Once again, I got up very early, packed up my gear, and headed down the trail. I had a long day ahead. I stopped first at the lower falls. This is the largest of the three waterfalls on the SF San Joaquin River, 59 ft. high. I was not expecting the lower falls to be so high and so outrageously beautiful, and it was the easiest to see, being right by the trail with a fabulous overlook. I ate my breakfast here after photographing the waterfall. Perfection established.

From my campsite, it was a 20 mile hike back to my car. I was not really sure that I could hike the entire 20 miles, but I also knew there was a great campsite at the end of Florence Lake, at the 16 mile mark. I wanted to get there at least. The small uphill parts of the hike were a bit tough with my tired legs, but mostly the hike was downhill the entire way, and I felt very good … until I hit the 15 mile mark. That last mile to the campsite was long and tough, I knew I would have to stop at the end of the lake. I probably could have made it the whole way after getting a good rest at the lake, but the last four miles would have a lot of uphill hiking, and I just felt it was better to relax, camp one more night, and then the last four miles in the morning would be very easy. It was also very hot. I wanted to get home, but it would be killer to hike that four miles now. Why do that to myself?
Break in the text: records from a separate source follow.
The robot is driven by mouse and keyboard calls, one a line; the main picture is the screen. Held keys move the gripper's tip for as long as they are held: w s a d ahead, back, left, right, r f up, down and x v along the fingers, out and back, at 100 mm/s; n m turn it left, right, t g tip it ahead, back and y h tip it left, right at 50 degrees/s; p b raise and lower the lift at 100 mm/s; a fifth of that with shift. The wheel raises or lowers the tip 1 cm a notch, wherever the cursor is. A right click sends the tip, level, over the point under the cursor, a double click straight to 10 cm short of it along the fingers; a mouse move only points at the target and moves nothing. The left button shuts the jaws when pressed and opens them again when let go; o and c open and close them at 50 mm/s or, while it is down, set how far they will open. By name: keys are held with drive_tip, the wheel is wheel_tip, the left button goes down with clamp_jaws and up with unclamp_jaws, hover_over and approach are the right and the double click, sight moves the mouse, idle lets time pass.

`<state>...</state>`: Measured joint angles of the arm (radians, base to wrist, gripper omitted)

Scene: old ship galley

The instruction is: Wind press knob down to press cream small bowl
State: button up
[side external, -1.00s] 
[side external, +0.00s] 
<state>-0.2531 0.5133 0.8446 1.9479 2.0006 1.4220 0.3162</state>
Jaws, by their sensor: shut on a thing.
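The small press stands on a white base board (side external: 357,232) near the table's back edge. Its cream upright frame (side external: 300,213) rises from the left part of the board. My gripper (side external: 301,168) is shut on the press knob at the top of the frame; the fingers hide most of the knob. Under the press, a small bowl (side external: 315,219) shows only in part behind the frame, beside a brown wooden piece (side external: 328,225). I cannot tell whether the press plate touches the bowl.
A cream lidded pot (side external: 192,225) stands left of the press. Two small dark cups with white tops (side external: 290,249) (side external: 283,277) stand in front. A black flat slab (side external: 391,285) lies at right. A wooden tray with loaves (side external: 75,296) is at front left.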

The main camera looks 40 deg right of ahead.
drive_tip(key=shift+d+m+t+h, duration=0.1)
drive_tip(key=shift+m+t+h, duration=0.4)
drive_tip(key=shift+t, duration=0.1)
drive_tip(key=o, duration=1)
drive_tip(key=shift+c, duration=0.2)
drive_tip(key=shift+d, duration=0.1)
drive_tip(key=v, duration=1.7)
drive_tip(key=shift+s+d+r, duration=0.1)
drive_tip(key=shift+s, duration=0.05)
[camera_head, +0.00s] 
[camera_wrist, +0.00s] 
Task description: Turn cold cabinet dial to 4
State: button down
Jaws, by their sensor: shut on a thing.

During that last mile to the lake, I almost stepped on a rattlesnake. It was right in the middle of the trail and I was *not* looking down at the time. I was looking at the scenery. Foolish me. I would have stepped on it for sure but thankfully, Mr. Snake was not sleeping, he saw me coming, and moved out of the way before I stepped on him. This near incident was much worse (closer to disaster) than my mountain lion encounter two days prior. Whoosh! Immediately after this, I came across a backpacker who was in very sorry shape. He was out of water and way overheated, and he was on the verge of fainting from heat exhaustion. The last water source was only two miles back, and the river was less than a half mile ahead. How could he be out of water? I did not really know how to help him. I gave him some of my water, and I told him to take off his pack and lay down and rest for a half hour or more to get his energy back. He did not want to take my advice however, and insisted on continuing on the trail. Ok, whatever. But he was going so slow and could not keep up with me. He made it down to the river a little after I did. He did take off his pack there and rested for a good 2 hours, then he headed up the trail on the last 4 miles to the trailhead. I don’t know if he realized there was so much uphill on the last part, and I think he was going to have a very tough time on the hike. I guess he made it. I did not see any bodies along the trail the next morning.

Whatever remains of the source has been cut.